Сейчас СБУ в Одессе взяла Юрия Ткачёва, основателя издания «Таймер». Он потрясающий человек, который не боялся на Украине объявлять себя русским и был очень оппозиционным журналистом. Но когда началась в..РКН, он нисколько не «отмазывал» российские войска и ясно показывал последствия авиаударов и других действий. Это справедливый аналитик, который за правду, а не за «наших», и я по нему ориентировался, как по камертону. Таких очень мало.
Я понимаю, что отличную журналистскую работу делает «Медуза»**, которая проверяет факты и разбирает аргументы сторон, но всё-таки для них более-менее понятно заранее, кто прав, а кто врёт. А нужен человек, для которого конечный результат неизвестен: он заранее знает только то, что и та, и другая сторона может наделать гадостей. С тех пор как посадили Юру Ткачёва, я ни у кого настолько взвешенного анализа не вижу. Но пусть будет хотя бы несколько условных «Медуз»**: одна немного антироссийская, одна немного пророссийская, но чтобы все факты разбирались – пусть предвзято, но хотя бы разбирались.

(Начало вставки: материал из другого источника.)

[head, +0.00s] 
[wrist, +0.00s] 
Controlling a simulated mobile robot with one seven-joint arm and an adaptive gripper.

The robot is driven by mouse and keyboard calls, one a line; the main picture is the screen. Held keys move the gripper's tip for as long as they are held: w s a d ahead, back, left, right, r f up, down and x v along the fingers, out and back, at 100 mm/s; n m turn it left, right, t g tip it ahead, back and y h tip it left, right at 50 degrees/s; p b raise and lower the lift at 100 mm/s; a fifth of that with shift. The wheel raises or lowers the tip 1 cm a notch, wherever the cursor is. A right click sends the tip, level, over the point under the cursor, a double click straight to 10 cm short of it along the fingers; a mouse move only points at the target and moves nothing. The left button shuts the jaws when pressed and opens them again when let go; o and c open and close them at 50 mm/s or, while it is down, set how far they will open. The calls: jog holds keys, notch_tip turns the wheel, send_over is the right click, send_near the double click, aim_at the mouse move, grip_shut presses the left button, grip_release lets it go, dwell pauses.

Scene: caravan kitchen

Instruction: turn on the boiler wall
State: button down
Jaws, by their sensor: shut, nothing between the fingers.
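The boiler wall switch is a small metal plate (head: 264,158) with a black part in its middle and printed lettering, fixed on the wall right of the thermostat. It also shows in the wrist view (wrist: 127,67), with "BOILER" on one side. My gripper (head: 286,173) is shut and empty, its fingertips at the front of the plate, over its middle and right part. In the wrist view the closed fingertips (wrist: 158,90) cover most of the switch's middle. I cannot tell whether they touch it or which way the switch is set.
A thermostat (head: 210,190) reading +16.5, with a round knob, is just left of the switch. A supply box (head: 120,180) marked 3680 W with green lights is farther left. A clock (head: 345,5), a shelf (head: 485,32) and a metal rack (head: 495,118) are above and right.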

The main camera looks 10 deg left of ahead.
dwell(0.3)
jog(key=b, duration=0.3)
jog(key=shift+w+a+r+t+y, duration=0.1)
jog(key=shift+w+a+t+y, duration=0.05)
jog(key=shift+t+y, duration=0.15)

– Кого бы из коллег, продолжающих работать честно и непредвзято, вы бы сегодня выделили с обеих сторон?
– Собственно украинских репортажей я вижу мало, потому что там военная цензура похлеще, чем российская. Но многие работают на западные издания, в том числе фотографы. Конечно, то что сделал Евгений Малолетка в Мариуполе, – это потрясающая журналистская работа, хоть её и использовала украинская и западная пропаганда. То, что делает Максим Дондюк, тоже очень круто. А с российской стороны работает замечательный фотограф Валерий Мельников из РИА «Новости». Почему я называю фотографов? С ними проще. Когда ты работаешь с языком, сразу возникает вопросы к нейтральности наименований: «украинские войска» или «нацисты»? А у фотографов – честная картинка.
Если посмотреть на пишущих журналистов, одну из самых важных работ делает Елена Костюченко из «Новой газеты». Это редкий российский журналист, который работает с той стороны фронта. Я понимаю, что Елена поддерживает Украину, но будучи в Одессе, она не обошла тему 2 мая. Она нашла в Одессе бабушку, которая ждала прихода русских войск, и всё с ней обсудила – не так, как обсудил бы «Русский репортёр», но ничего не скрывала.
Для меня был всегда нравственно-аналитическим камертоном Игорь Гужва, главный редактор «Страна.ua». Это оппозиционное издание, которое заблокировано на Украине, но сейчас оно – не знаю, вынужденно или нет – находится в русле прямой украинской пропаганды, и элементов сомнения там существенно меньше, чем до было до в..РКН. Что объяснимо.
Естественно, с донецкой стороны мне нравится, как работает Марина Ахмедова, с которой я очень много работал раньше. Понятно, что хорошо работают военкоры «Комсомольской правды» Дмитрий Стешин и Александр Коц: они смелые и потрясающе пишущие люди, но всё-таки это довольно прямая пропаганда, чего они не скрывают. В «Коммерсанте» был прекрасный, ясный, взвешенный репортаж из Мариуполя Александра Черных, из которого очень многое становится понятно.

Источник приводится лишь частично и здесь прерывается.